Soziale Ungerechtigkeit wurde in der Diskussionsrunde am Stehtisch thematisiert. Unter den Folgen der Klimaschäden hätten vor allem die Ärmsten zu leiden, sagte Almuth Schauber von Misereor und erzählte von der enormen Luftverschmutzung Delhis. Neben ihrer Arbeit bei Misereor hat Schauber ehrenamtlich den erfolgreichsten Radentscheid Deutschlands mitorganisiert: Mehr als 37.000 Wahlberechtigte in Aachen haben das Bürgerbegehren „Aachen sattelt auf - Radentscheid für eine lebenswerte Stadt“ unterschrieben. „Wir bringen den Klimaschutz vor die Haustür“, sagte Dr. Dirk von Schneidemesser von Changing Cities über die gestalterische Kraft der Bürger*innen. Nach dem Volksentscheid Fahrrad in Berlin, aus dem das bundesweit erste Mobilitätsgesetz hervorging, hat Changing Cities inzwischen 29 Radentscheide in ganz Deutschland auf den Weg gebracht.

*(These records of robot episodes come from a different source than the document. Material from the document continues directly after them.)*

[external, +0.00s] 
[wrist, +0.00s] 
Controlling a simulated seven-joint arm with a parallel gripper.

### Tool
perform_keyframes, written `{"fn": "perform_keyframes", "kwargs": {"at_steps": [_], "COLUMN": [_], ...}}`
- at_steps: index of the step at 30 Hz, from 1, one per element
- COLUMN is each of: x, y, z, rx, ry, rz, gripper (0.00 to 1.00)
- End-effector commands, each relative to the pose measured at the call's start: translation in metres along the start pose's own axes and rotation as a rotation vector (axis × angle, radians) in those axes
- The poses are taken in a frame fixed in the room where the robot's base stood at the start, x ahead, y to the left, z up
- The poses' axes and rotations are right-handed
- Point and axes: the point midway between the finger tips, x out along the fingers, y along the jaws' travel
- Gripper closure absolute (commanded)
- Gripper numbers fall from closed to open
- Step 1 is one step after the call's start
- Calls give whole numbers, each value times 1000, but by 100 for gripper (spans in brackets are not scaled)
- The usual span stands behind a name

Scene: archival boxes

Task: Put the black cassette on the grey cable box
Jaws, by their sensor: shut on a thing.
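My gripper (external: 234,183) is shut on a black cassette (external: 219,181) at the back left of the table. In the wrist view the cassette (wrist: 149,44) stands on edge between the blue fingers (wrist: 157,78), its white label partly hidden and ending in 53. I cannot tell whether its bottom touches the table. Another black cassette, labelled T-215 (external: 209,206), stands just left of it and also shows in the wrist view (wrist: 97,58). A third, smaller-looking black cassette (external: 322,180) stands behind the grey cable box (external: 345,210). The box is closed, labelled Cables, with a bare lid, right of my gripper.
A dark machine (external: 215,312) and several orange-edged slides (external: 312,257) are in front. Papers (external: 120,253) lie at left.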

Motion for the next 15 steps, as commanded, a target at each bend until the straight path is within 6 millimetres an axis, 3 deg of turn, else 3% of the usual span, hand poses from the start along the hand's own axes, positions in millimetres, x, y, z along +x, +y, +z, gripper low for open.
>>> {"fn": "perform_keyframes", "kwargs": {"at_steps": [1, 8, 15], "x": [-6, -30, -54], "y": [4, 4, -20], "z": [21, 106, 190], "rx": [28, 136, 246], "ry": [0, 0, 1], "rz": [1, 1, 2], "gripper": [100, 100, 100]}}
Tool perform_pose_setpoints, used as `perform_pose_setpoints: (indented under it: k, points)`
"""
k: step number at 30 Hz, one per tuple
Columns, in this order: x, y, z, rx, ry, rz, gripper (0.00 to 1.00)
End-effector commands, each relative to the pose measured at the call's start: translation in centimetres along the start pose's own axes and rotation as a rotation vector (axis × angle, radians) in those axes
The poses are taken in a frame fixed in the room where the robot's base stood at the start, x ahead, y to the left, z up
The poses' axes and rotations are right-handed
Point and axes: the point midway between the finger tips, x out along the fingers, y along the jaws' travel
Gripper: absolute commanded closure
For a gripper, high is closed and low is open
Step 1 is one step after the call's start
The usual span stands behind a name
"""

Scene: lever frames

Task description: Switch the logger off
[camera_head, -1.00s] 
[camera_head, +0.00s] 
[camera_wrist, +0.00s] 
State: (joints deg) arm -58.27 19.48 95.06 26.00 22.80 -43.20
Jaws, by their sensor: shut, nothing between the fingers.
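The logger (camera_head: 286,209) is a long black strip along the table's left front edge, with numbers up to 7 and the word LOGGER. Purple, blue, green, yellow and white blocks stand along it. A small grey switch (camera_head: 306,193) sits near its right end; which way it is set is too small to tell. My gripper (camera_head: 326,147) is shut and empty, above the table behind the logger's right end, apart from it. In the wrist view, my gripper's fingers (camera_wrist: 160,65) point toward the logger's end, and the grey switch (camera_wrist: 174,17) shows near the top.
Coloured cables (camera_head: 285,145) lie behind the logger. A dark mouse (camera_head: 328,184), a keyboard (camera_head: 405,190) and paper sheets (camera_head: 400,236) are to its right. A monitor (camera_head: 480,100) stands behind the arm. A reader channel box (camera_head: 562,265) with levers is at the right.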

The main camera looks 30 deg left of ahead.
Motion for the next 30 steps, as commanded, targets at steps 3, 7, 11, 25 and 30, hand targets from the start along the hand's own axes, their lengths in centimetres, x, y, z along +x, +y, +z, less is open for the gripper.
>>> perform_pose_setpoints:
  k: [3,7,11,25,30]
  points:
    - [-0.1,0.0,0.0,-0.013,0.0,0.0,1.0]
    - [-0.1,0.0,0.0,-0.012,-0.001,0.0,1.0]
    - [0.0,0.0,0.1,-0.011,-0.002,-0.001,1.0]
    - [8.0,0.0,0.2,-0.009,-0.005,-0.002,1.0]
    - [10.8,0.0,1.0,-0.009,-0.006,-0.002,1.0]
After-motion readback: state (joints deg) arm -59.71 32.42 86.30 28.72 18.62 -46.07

Von einem schönen Erfolg konnte auch Sylvia Hartmann von der Deutschen Allianz Klimawandel und Gesundheit (KLUG) berichten: Im Bundesgesundheitsministerium soll eine komplett neue Abteilung ins Leben gerufen werden, in der Klima, Nachhaltigkeit und Gesundheitsschutz behandelt werden. Last but not least erklärte Regine Richter von urgewald, welch wichtigen Beitrag Divestment leisten kann: urgwald appelliert an die Verantwortung von Banken, Versicherungen und Investor*innen, Umweltzerstörung und Menschenrechtsverletzungen nicht mehr zu finanzieren. Mit effektiven Kampagnen und gründlichen Recherchen wie der Kohle-Datenbank „Global Coal Exit List“ bringt urgewald Kohlekonzerne in Finanzierungsnot.

Welcher Ansatz verhilft uns nun zur ambitionierten Klimapolitik? Divestment, Druck auf der Straße, globale Vernetzung, kommunale Initiativen oder neue demokratische Beteiligungsformen? Den Generalschlüssel haben wir auch an diesem Abend (noch) nicht gefunden. Die zahlreichen Erfolge unserer Mitglieder und Mitstreiter*innen belegen aber, dass auch im Klimaschutz viele Wege nach Rom führen. Und dass es sich lohnen kann, unterwegs in Aachen vorbeizuschauen.